» **WHAT YOU WILL DO**: Omit all images. Write out the rest of the material exactly.

(Recorded robot episodes)
* start *

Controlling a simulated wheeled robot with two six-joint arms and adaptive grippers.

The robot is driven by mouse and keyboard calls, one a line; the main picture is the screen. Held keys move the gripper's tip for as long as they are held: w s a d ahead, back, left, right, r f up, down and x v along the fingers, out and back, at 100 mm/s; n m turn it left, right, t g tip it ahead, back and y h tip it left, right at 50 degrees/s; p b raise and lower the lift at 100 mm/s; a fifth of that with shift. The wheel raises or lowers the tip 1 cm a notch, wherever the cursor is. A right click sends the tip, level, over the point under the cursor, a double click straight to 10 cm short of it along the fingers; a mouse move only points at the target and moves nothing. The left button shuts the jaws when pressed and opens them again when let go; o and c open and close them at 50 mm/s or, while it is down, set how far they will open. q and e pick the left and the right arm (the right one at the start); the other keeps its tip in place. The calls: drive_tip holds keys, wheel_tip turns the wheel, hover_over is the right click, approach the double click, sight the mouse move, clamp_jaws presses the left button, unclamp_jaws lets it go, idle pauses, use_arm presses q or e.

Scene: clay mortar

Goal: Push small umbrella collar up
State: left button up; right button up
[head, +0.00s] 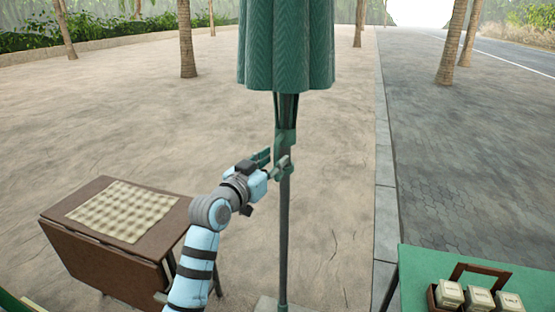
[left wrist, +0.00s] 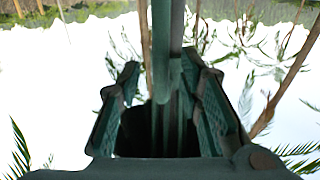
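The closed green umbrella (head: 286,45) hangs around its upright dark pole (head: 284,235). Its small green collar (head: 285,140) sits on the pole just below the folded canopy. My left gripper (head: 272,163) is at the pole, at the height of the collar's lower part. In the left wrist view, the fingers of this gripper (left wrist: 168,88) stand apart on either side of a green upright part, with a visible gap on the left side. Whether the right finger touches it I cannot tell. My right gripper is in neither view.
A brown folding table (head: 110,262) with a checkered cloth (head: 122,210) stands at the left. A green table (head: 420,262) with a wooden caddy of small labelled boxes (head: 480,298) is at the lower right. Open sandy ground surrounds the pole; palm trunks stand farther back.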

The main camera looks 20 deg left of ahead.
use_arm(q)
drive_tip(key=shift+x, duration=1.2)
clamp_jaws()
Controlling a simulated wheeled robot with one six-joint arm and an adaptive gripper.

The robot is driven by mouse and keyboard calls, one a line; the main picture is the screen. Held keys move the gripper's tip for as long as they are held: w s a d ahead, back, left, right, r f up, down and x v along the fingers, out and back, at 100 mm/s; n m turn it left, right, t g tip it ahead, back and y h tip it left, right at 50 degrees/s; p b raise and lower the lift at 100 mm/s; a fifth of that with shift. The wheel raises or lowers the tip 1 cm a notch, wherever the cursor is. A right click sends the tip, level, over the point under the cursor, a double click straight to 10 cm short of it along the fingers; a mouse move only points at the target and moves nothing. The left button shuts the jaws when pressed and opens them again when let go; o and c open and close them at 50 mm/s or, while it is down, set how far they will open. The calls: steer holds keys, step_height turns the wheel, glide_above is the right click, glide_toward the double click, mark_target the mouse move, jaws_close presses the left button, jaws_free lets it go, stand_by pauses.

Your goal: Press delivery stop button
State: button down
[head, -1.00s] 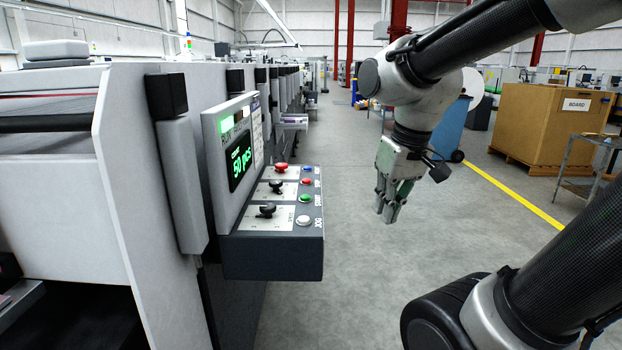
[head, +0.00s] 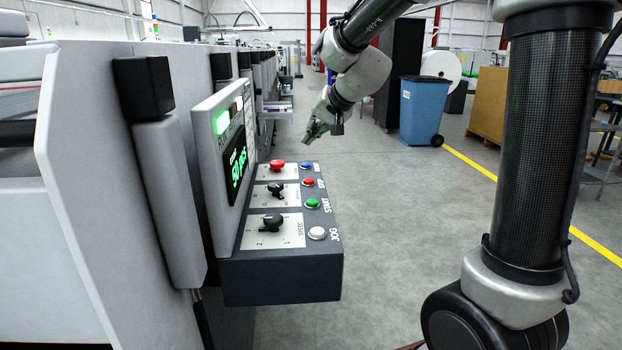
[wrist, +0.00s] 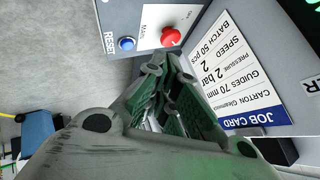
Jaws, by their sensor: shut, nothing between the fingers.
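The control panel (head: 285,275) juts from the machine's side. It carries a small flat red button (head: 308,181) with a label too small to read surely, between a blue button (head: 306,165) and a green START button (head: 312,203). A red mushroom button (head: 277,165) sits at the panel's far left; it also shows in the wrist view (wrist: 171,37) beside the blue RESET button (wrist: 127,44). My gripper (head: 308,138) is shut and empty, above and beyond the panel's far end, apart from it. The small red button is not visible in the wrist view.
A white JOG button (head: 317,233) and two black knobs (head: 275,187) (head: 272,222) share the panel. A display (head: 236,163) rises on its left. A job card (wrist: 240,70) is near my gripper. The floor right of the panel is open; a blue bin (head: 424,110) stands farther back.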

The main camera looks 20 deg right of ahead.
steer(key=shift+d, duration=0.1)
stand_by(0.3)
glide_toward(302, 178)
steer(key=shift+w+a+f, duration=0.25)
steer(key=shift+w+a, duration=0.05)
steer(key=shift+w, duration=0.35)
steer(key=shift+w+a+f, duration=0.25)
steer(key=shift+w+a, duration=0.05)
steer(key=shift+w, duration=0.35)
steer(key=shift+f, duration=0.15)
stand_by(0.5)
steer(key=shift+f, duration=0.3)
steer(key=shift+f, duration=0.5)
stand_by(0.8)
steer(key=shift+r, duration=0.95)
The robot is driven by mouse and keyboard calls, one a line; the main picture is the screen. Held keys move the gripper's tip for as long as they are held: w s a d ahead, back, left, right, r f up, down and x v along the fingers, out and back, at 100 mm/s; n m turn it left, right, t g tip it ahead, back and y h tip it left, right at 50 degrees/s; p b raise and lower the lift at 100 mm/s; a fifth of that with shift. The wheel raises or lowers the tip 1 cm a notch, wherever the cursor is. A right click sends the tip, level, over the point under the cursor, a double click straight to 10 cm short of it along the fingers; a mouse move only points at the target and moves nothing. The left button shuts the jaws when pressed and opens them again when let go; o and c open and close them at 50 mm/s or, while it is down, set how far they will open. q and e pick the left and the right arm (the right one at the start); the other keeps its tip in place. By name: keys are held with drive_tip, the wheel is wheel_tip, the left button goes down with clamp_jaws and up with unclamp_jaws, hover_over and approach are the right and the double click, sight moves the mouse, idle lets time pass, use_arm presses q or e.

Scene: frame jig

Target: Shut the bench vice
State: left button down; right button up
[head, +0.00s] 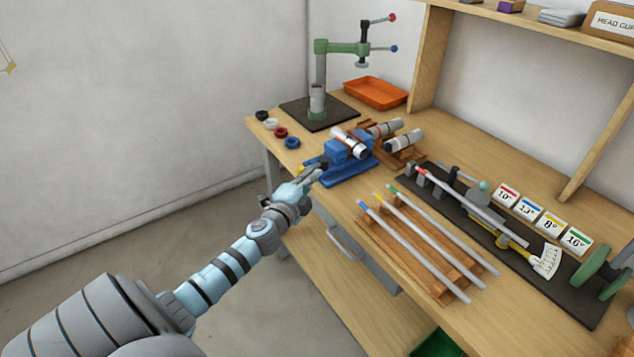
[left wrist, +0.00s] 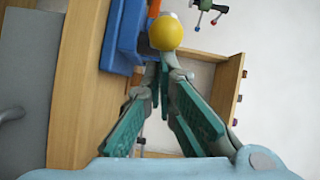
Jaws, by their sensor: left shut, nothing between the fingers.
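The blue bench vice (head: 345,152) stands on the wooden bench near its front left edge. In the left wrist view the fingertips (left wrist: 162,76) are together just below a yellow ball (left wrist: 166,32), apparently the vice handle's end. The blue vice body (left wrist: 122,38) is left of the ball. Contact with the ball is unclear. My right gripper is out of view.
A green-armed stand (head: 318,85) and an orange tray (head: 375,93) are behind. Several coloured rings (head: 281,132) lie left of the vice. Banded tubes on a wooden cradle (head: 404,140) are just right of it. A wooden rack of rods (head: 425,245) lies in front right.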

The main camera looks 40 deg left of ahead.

* end *

» **SOLUTION**:
Controlling a simulated wheeled robot with two six-joint arms and adaptive grippers.

The robot is driven by mouse and keyboard calls, one a line; the main picture is the screen. Held keys move the gripper's tip for as long as they are held: w s a d ahead, back, left, right, r f up, down and x v along the fingers, out and back, at 100 mm/s; n m turn it left, right, t g tip it ahead, back and y h tip it left, right at 50 degrees/s; p b raise and lower the lift at 100 mm/s; a fifth of that with shift. The wheel raises or lowers the tip 1 cm a notch, wherever the cursor is. A right click sends the tip, level, over the point under the cursor, a double click straight to 10 cm short of it along the fingers; a mouse move only points at the target and moves nothing. The left button shuts the jaws when pressed and opens them again when let go; o and c open and close them at 50 mm/s or, while it is down, set how far they will open. q and e pick the left and the right arm (the right one at the start); the other keeps its tip in place. The calls: drive_tip holds keys, wheel_tip turns the wheel, hover_over is the right click, approach the double click, sight the mouse move, clamp_jaws presses the left button, unclamp_jaws lets it go, idle pauses, use_arm presses q or e.

Scene: clay mortar

Goal: Push small umbrella collar up
State: left button up; right button up
[head, +0.00s] 
[left wrist, +0.00s] 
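The closed green umbrella (head: 286,45) hangs around its upright dark pole (head: 284,235). Its small green collar (head: 285,140) sits on the pole just below the folded canopy. My left gripper (head: 272,163) is at the pole, at the height of the collar's lower part. In the left wrist view, the fingers of this gripper (left wrist: 168,88) stand apart on either side of a green upright part, with a visible gap on the left side. Whether the right finger touches it I cannot tell. My right gripper is in neither view.
A brown folding table (head: 110,262) with a checkered cloth (head: 122,210) stands at the left. A green table (head: 420,262) with a wooden caddy of small labelled boxes (head: 480,298) is at the lower right. Open sandy ground surrounds the pole; palm trunks stand farther back.

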The main camera looks 20 deg left of ahead.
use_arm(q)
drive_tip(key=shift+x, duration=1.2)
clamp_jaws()
Controlling a simulated wheeled robot with one six-joint arm and an adaptive gripper.

The robot is driven by mouse and keyboard calls, one a line; the main picture is the screen. Held keys move the gripper's tip for as long as they are held: w s a d ahead, back, left, right, r f up, down and x v along the fingers, out and back, at 100 mm/s; n m turn it left, right, t g tip it ahead, back and y h tip it left, right at 50 degrees/s; p b raise and lower the lift at 100 mm/s; a fifth of that with shift. The wheel raises or lowers the tip 1 cm a notch, wherever the cursor is. A right click sends the tip, level, over the point under the cursor, a double click straight to 10 cm short of it along the fingers; a mouse move only points at the target and moves nothing. The left button shuts the jaws when pressed and opens them again when let go; o and c open and close them at 50 mm/s or, while it is down, set how far they will open. The calls: steer holds keys, step_height turns the wheel, glide_above is the right click, glide_toward the double click, mark_target the mouse move, jaws_close presses the left button, jaws_free lets it go, stand_by pauses.

Your goal: Press delivery stop button
State: button down
[head, -1.00s] 
[head, +0.00s] 
[wrist, +0.00s] 
Jaws, by their sensor: shut, nothing between the fingers.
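The control panel (head: 285,275) juts from the machine's side. It carries a small flat red button (head: 308,181) with a label too small to read surely, between a blue button (head: 306,165) and a green START button (head: 312,203). A red mushroom button (head: 277,165) sits at the panel's far left; it also shows in the wrist view (wrist: 171,37) beside the blue RESET button (wrist: 127,44). My gripper (head: 308,138) is shut and empty, above and beyond the panel's far end, apart from it. The small red button is not visible in the wrist view.
A white JOG button (head: 317,233) and two black knobs (head: 275,187) (head: 272,222) share the panel. A display (head: 236,163) rises on its left. A job card (wrist: 240,70) is near my gripper. The floor right of the panel is open; a blue bin (head: 424,110) stands farther back.

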The main camera looks 20 deg right of ahead.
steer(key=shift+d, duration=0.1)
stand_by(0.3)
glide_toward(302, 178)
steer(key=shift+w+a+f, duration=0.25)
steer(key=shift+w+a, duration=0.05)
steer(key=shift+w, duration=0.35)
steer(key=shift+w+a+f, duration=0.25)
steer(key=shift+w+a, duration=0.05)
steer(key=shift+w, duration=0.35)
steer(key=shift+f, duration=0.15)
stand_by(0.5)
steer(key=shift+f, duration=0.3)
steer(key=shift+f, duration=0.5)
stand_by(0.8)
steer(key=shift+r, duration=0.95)
The robot is driven by mouse and keyboard calls, one a line; the main picture is the screen. Held keys move the gripper's tip for as long as they are held: w s a d ahead, back, left, right, r f up, down and x v along the fingers, out and back, at 100 mm/s; n m turn it left, right, t g tip it ahead, back and y h tip it left, right at 50 degrees/s; p b raise and lower the lift at 100 mm/s; a fifth of that with shift. The wheel raises or lowers the tip 1 cm a notch, wherever the cursor is. A right click sends the tip, level, over the point under the cursor, a double click straight to 10 cm short of it along the fingers; a mouse move only points at the target and moves nothing. The left button shuts the jaws when pressed and opens them again when let go; o and c open and close them at 50 mm/s or, while it is down, set how far they will open. q and e pick the left and the right arm (the right one at the start); the other keeps its tip in place. By name: keys are held with drive_tip, the wheel is wheel_tip, the left button goes down with clamp_jaws and up with unclamp_jaws, hover_over and approach are the right and the double click, sight moves the mouse, idle lets time pass, use_arm presses q or e.

Scene: frame jig

Target: Shut the bench vice
State: left button down; right button up
[head, +0.00s] 
[left wrist, +0.00s] 
Jaws, by their sensor: left shut, nothing between the fingers.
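The blue bench vice (head: 345,152) stands on the wooden bench near its front left edge. In the left wrist view the fingertips (left wrist: 162,76) are together just below a yellow ball (left wrist: 166,32), apparently the vice handle's end. The blue vice body (left wrist: 122,38) is left of the ball. Contact with the ball is unclear. My right gripper is out of view.
A green-armed stand (head: 318,85) and an orange tray (head: 375,93) are behind. Several coloured rings (head: 281,132) lie left of the vice. Banded tubes on a wooden cradle (head: 404,140) are just right of it. A wooden rack of rods (head: 425,245) lies in front right.

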The main camera looks 40 deg left of ahead.

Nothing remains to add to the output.